-- start --

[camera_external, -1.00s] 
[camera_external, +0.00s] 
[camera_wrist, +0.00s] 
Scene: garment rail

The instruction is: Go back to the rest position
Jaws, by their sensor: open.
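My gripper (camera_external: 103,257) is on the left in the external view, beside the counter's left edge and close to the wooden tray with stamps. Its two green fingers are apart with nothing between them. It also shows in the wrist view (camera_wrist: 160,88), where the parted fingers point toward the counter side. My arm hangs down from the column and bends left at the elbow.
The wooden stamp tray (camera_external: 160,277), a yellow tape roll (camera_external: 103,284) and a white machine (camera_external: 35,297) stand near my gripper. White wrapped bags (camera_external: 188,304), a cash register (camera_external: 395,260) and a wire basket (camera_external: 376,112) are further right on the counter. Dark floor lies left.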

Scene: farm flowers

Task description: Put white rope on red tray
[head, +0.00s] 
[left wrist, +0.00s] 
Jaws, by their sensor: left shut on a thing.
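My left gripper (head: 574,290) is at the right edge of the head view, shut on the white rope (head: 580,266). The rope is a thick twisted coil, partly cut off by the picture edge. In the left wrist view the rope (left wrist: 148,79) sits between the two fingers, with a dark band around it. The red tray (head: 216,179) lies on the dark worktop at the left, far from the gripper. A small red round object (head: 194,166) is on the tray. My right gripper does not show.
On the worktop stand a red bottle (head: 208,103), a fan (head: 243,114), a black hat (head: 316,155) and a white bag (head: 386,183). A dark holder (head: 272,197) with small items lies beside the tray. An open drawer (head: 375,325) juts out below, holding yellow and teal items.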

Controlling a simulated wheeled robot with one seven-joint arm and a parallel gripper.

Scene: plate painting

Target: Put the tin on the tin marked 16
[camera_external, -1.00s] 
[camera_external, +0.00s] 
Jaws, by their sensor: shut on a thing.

-- end --

— WORK INSTRUCTIONS —
Extract every line above containing the word "Scene".

— RESPONSE —
Scene: garment rail
Scene: farm flowers
Scene: plate painting

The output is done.